▽

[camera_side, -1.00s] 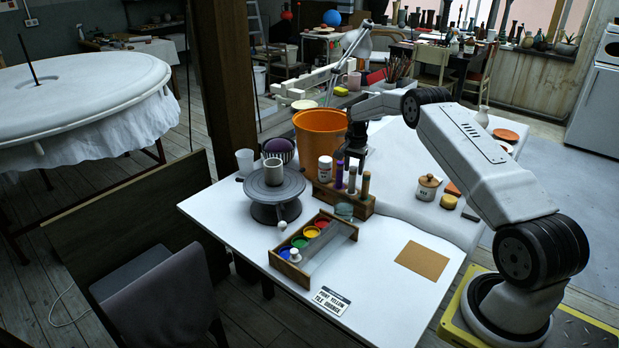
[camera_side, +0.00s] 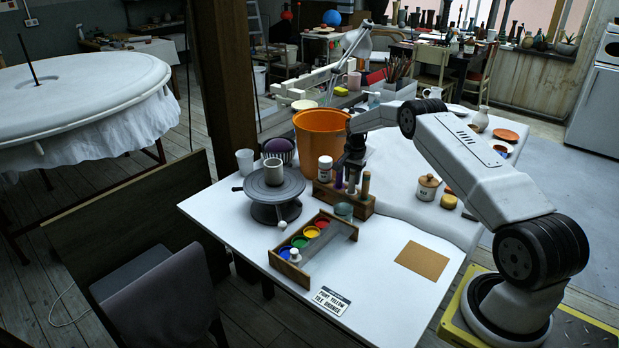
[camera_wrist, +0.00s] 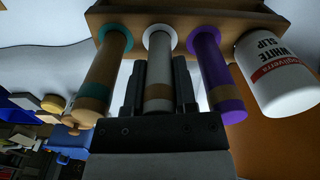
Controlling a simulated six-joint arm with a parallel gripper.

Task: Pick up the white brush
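The white brush (camera_wrist: 159,60) stands upright in the wooden rack, between the teal brush (camera_wrist: 104,62) and the purple brush (camera_wrist: 211,65). In the wrist view, my gripper (camera_wrist: 159,85) has one dark finger on each side of its handle, close against it, with no clear gap. In the side view, my gripper (camera_side: 352,164) is over the rack (camera_side: 325,195) and hides the upper part of the white brush.
A white slip jar (camera_wrist: 277,75) stands beside the purple brush; it also shows in the side view (camera_side: 325,170). An orange bucket (camera_side: 315,135) is behind the rack. A glass (camera_side: 343,211) and the paint tray (camera_side: 335,238) stand in front.

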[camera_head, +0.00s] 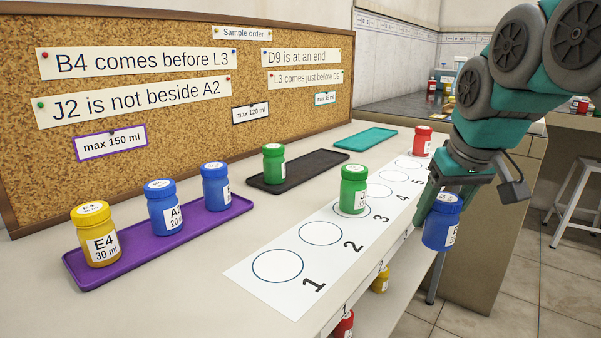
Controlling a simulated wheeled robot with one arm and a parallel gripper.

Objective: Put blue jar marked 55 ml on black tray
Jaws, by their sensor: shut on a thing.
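The black tray (322,162) lies on the bench near the cork board, left of my gripper. A green jar (273,164) stands on its left part; its right part is bare.
A purple tray (224,213) holds yellow E4 (96,235), blue A2 (163,208) and another blue jar (215,187). A teal tray (367,138) is empty. A numbered strip (255,287) carries a green jar (353,189) at 3 and a red jar (422,141) near its far end.

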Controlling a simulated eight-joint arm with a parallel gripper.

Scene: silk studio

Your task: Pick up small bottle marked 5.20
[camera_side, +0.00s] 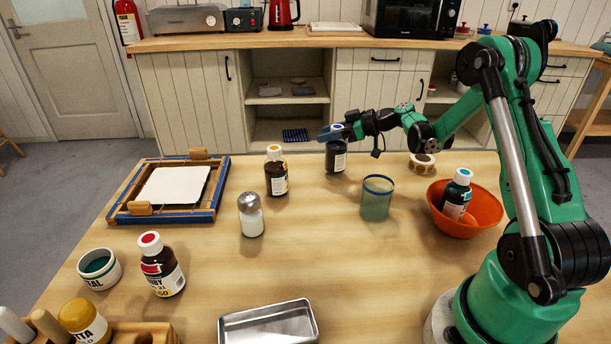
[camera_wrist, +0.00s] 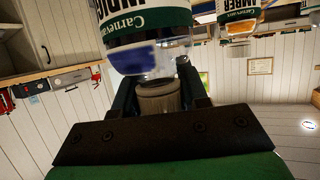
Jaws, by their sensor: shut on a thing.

△

Count every line of the records that holds "Controlling". State the number, nothing else.

Task response – 3